Beginning with the first line below, please repeat the material exactly, ending with the line that includes "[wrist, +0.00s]".

*INFORMATION PROVIDED*:
## BEGIN
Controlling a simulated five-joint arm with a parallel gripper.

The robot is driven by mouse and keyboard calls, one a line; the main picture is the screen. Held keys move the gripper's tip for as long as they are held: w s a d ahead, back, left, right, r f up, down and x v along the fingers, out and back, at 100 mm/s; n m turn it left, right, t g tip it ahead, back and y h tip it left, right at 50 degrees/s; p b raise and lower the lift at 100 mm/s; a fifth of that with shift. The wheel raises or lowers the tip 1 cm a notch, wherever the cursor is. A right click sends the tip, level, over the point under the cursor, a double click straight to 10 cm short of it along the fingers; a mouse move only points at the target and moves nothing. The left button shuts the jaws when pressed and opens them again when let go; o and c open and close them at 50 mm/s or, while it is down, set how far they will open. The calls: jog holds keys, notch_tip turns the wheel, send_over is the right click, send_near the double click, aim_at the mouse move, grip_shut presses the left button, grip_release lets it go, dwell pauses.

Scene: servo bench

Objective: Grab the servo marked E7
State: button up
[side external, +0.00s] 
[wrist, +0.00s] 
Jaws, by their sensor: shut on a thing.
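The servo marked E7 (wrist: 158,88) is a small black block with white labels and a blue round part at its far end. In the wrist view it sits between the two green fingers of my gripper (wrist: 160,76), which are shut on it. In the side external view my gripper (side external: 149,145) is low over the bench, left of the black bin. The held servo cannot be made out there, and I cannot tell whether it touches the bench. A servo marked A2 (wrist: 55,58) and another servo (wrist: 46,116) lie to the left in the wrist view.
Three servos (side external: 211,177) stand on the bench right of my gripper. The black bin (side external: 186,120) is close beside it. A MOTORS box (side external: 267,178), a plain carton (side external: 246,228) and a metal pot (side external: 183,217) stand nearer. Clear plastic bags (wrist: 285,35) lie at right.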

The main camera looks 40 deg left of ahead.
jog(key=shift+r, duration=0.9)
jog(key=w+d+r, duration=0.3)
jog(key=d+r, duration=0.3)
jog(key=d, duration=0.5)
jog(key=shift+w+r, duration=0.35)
## END
*THE OUTPUT*:
Controlling a simulated five-joint arm with a parallel gripper.

The robot is driven by mouse and keyboard calls, one a line; the main picture is the screen. Held keys move the gripper's tip for as long as they are held: w s a d ahead, back, left, right, r f up, down and x v along the fingers, out and back, at 100 mm/s; n m turn it left, right, t g tip it ahead, back and y h tip it left, right at 50 degrees/s; p b raise and lower the lift at 100 mm/s; a fifth of that with shift. The wheel raises or lowers the tip 1 cm a notch, wherever the cursor is. A right click sends the tip, level, over the point under the cursor, a double click straight to 10 cm short of it along the fingers; a mouse move only points at the target and moves nothing. The left button shuts the jaws when pressed and opens them again when let go; o and c open and close them at 50 mm/s or, while it is down, set how far they will open. The calls: jog holds keys, notch_tip turns the wheel, send_over is the right click, send_near the double click, aim_at the mouse move, grip_shut presses the left button, grip_release lets it go, dwell pauses.

Scene: servo bench

Objective: Grab the servo marked E7
State: button up
[side external, +0.00s] 
[wrist, +0.00s] 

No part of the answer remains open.